2. Written Agreement Required for Alternative Method of Paying Vacation Pay

Old Rule: Vacation pay earned during a completed vacation entitlement year or stub period must be paid to an employee in a lump sum sometime before they take the vacation time earned. But exceptions apply. One of them allows for payment of vacation pay that accrued during a pay period on the pay day for that period “if the employee agrees” to that manner of payment (ESA, Sec. 36(3)).

New Rule: The exception still applies but the phrase “if the employee agrees” has been changed to “if the employee makes an agreement with the employer” to payment in that manner.

How to Comply: While it may look cosmetic, this change is actually significant because it means that agreements between the employer and employee to pay vacation pay in every paycheque as it accumulates or at any agreed-upon time must be in writing or electronic and may not be verbal.

3. New Requirements for Paying Employee Tips & Gratuities

Old Rule: The ESA didn’t specify methods that employers had to use to pay employees tips or other gratuities.

New Rule: Starting June 21, 2024, employers must pay tips or other gratuities by cash, cheque, or direct deposit.

How to Comply: Be sure to follow the ground rules for payment of tips and gratuities to employees listed in newly added Section 14.1 of the ESA.

If payment is by cash or cheque, tips or other gratuities must be paid at the workplace or other place that the employee agrees to electronically or in writing;

If payment is made by direct deposit, the account must be: i. selected by the employee; ii. in the employee’s name; and iii. accessible only to the employee unless the employee authorizes somebody else to have access to the account. If you restricted employees’ direct deposit account selection for tips before June 21, 2024, you must get them to confirm that they want to keep using that account. Employees can also notify you that they want their tips deposited to a different account, in which case you must make the change.

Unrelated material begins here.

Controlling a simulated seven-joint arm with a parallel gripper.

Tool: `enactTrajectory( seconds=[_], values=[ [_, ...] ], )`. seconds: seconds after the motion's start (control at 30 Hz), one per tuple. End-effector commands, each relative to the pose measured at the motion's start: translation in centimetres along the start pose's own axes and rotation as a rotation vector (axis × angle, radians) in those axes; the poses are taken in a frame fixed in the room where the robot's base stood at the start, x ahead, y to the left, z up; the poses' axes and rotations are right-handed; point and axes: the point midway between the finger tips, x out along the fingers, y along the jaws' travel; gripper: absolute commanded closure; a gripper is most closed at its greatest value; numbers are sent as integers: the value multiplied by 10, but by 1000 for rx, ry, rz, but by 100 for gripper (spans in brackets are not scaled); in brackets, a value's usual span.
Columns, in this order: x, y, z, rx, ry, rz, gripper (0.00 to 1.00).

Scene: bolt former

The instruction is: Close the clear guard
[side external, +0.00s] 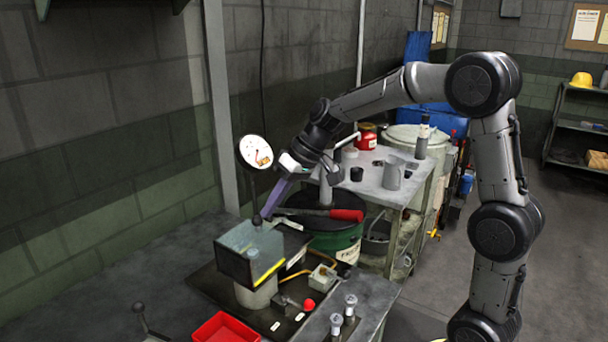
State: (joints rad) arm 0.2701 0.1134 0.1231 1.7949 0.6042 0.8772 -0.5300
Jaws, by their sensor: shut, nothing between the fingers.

4. New Requirements for Employer Participation in Employees’ Tip Sharing Pools

Old Rule: Employers and their directors or shareholders are allowed to share in tips, provided that specific criteria are met. Specifically, Section 14.4(1) of the ESA says that an “employer may withhold or make a deduction from an employee’s tips or other gratuities or cause the employee to return or give them to the employer if the employer collects and redistributes tips or other gratuities among some or all of the employer’s employees.”

New Rule: Newly added Section 14.4(6) requires that employers who have a policy allowing employer or its director or shareholder to share in tips or other gratuities that are redistributed under Section 14.4(1), the employer must post and keep posted a copy of that policy in at least one conspicuous place in the establishment where it’s likely to come to the employees’ attention.

How to Comply: The rules aren’t changing all that much. The new rule doesn’t require you to establish a tip sharing policy. It just says that if you do have such a policy, you must post it in the workplace. According to Ontario Ministry of Labour (MOL) guidance, the rule also applies if you have an “established practice” and consistently applied unwritten practice of sharing in a tip pool, in which case you must put the practice in writing and post a copy.

The ESA doesn’t specify the information that must appear in the policy. All that matters, according to the MOL, is that “the posted document is a true copy of the policy that is in place and clearly states that the employer or a director or shareholder of the employer shares in the tip pool.”

Final pointer: You must also keep a copy of every tip sharing policy that’s required to be posted for 3 years after the policy stops being in effect.